### What you have to do
Pictures aside, write out every record exactly as it appears.

Provided data start

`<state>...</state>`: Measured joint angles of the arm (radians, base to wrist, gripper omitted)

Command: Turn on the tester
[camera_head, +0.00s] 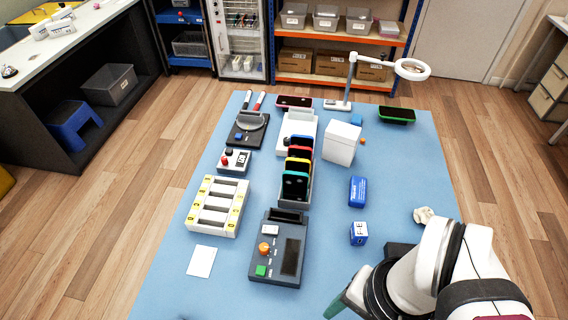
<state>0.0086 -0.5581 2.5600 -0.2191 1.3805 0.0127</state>
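A dark grey box (278,247), which looks like the tester, lies on the blue mat at the front centre. It has an orange knob (264,248), a green button (261,270), a white button (270,230) and a dark, blank-looking screen (291,257). A slot is at its far end. My gripper (345,301) is at the bottom edge, right of and nearer than the grey box, apart from it. My arm and the picture edge hide most of it, and its fingers cannot be made out. A teal-edged grey piece shows at its end.
Several phones stand in a rack (297,173) behind the grey box. A white-and-yellow slotted tray (217,206) and a white card (201,261) are to its left. Blue boxes (357,191) and a white box (341,143) stand to the right. The mat between the card and the front edge is clear.

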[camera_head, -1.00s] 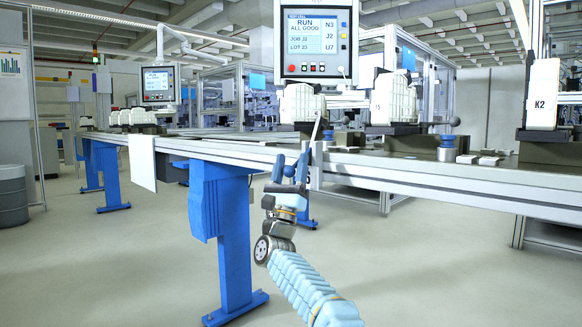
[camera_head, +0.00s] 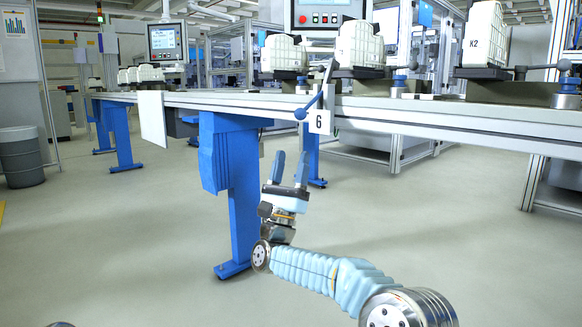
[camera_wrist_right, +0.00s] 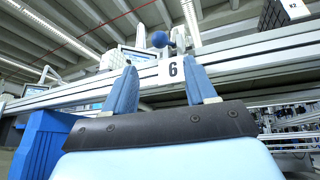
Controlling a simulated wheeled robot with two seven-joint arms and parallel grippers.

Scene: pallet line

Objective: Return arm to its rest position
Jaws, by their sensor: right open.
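My right gripper (camera_head: 288,170) is in front of the line's side rail, below its top edge, with its two blue fingers apart and pointing up. Nothing is between them. In the right wrist view the open fingers (camera_wrist_right: 162,92) show on either side of the number 6 plate (camera_wrist_right: 171,69), which lies beyond them. My right arm (camera_head: 305,270) reaches in from the lower right with its light-blue sleeve. My left gripper is not in view.
The conveyor line (camera_head: 420,118) runs across the view on blue legs (camera_head: 228,190). A lever with a blue ball (camera_head: 300,114) sticks out at its edge, by the 6 plate (camera_head: 318,122). White containers (camera_head: 360,44) stand on top. The floor in front is clear.

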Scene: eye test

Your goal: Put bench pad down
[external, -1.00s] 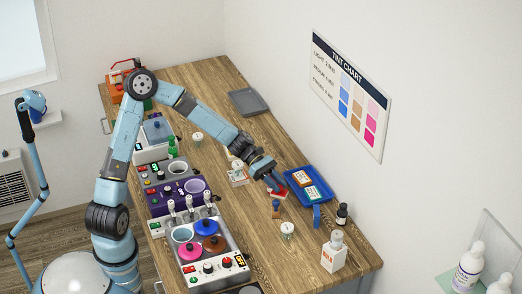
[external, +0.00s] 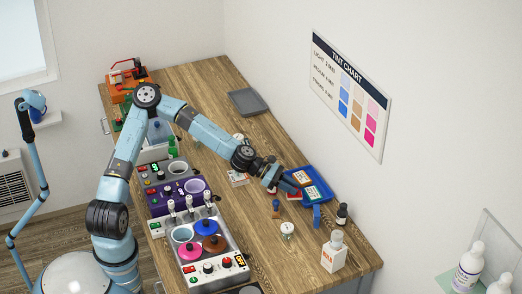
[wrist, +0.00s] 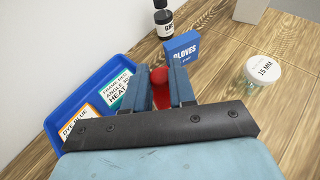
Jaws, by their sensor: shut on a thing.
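My gripper (external: 291,188) is low at the left edge of the blue tray (external: 325,197). In the wrist view my gripper (wrist: 162,88) is shut on a red thing (wrist: 159,76) with a rounded end. This may be the bench pad; the fingers hide most of it, so its full shape cannot be told. In the external view it cannot be made out clearly. Whether it touches the table or tray cannot be told.
The tray holds an orange-edged card (wrist: 80,120) and a teal-edged card (wrist: 118,90). A blue gloves box (wrist: 182,48), a dark bottle (wrist: 163,20) and a round white-lidded jar (wrist: 262,70) stand nearby. Bare wood lies between box and jar.

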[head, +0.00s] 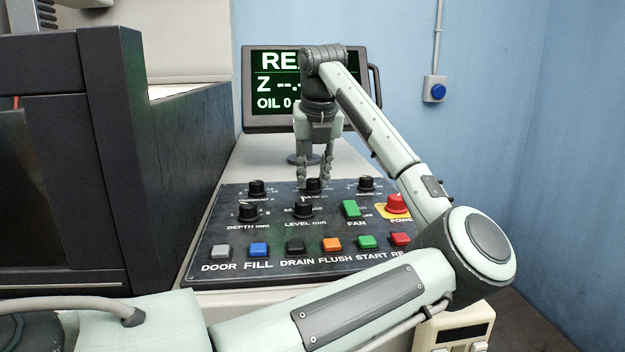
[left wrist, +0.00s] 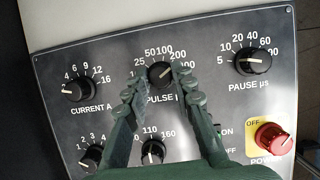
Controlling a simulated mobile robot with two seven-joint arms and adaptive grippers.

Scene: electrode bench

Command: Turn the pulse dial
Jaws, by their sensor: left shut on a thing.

Provided data end

### Expected output
`<state>...</state>`: Measured joint angles of the arm (radians, base to wrist, gripper omitted)

Command: Turn on the tester
[camera_head, +0.00s] 
<state>0.0086 -0.5581 2.5600 -0.2191 1.3805 0.0127</state>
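A dark grey box (278,247), which looks like the tester, lies on the blue mat at the front centre. It has an orange knob (264,248), a green button (261,270), a white button (270,230) and a dark, blank-looking screen (291,257). A slot is at its far end. My gripper (345,301) is at the bottom edge, right of and nearer than the grey box, apart from it. My arm and the picture edge hide most of it, and its fingers cannot be made out. A teal-edged grey piece shows at its end.
Several phones stand in a rack (297,173) behind the grey box. A white-and-yellow slotted tray (217,206) and a white card (201,261) are to its left. Blue boxes (357,191) and a white box (341,143) stand to the right. The mat between the card and the front edge is clear.

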[camera_head, -1.00s] 
[camera_head, +0.00s] 
[camera_wrist_right, +0.00s] 
Controlling a simulated wheeled robot with two seven-joint arms and parallel grippers.

Scene: pallet line

Objective: Return arm to its rest position
Jaws, by their sensor: right open.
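My right gripper (camera_head: 288,170) is in front of the line's side rail, below its top edge, with its two blue fingers apart and pointing up. Nothing is between them. In the right wrist view the open fingers (camera_wrist_right: 162,92) show on either side of the number 6 plate (camera_wrist_right: 171,69), which lies beyond them. My right arm (camera_head: 305,270) reaches in from the lower right with its light-blue sleeve. My left gripper is not in view.
The conveyor line (camera_head: 420,118) runs across the view on blue legs (camera_head: 228,190). A lever with a blue ball (camera_head: 300,114) sticks out at its edge, by the 6 plate (camera_head: 318,122). White containers (camera_head: 360,44) stand on top. The floor in front is clear.

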Scene: eye test

Your goal: Put bench pad down
[external, -1.00s] 
[external, +0.00s] 
[wrist, +0.00s] 
Jaws, by their sensor: shut on a thing.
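My gripper (external: 291,188) is low at the left edge of the blue tray (external: 325,197). In the wrist view my gripper (wrist: 162,88) is shut on a red thing (wrist: 159,76) with a rounded end. This may be the bench pad; the fingers hide most of it, so its full shape cannot be told. In the external view it cannot be made out clearly. Whether it touches the table or tray cannot be told.
The tray holds an orange-edged card (wrist: 80,120) and a teal-edged card (wrist: 118,90). A blue gloves box (wrist: 182,48), a dark bottle (wrist: 163,20) and a round white-lidded jar (wrist: 262,70) stand nearby. Bare wood lies between box and jar.

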[head, +0.00s] 
[left wrist, +0.00s] 
Controlling a simulated mobile robot with two seven-joint arms and adaptive grippers.

Scene: electrode bench

Command: Turn the pulse dial
Jaws, by their sensor: left shut on a thing.

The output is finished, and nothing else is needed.